━━━ Stored data
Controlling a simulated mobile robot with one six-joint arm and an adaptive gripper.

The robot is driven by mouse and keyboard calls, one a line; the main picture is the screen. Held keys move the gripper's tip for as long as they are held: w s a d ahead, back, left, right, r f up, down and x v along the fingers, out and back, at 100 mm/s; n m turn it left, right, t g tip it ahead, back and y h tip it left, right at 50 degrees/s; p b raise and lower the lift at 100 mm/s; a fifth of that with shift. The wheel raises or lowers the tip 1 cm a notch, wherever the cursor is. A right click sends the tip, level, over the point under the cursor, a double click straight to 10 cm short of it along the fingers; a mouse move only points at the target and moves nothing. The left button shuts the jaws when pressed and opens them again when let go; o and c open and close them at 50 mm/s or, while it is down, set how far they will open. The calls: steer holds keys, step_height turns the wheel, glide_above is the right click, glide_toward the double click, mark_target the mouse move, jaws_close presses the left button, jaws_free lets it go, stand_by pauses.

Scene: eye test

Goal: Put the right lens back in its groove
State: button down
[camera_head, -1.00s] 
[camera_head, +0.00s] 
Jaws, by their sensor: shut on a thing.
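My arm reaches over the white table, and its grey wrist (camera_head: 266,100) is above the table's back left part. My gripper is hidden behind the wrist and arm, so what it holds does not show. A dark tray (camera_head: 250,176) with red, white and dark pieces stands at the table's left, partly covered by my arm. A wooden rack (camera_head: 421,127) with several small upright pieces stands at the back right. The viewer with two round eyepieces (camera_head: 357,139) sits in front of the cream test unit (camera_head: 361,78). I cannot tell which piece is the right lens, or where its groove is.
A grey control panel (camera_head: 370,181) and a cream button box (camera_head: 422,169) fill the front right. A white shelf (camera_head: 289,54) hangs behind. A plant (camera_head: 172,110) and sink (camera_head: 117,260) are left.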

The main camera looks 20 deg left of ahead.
━━━━━━
* What the exercise asks: Reproduce verbatim the lines above, from the line with "Scene: eye test" through the line with "[camera_head, +0.00s]".

* Task solution:
Scene: eye test

Goal: Put the right lens back in its groove
State: button down
[camera_head, -1.00s] 
[camera_head, +0.00s] 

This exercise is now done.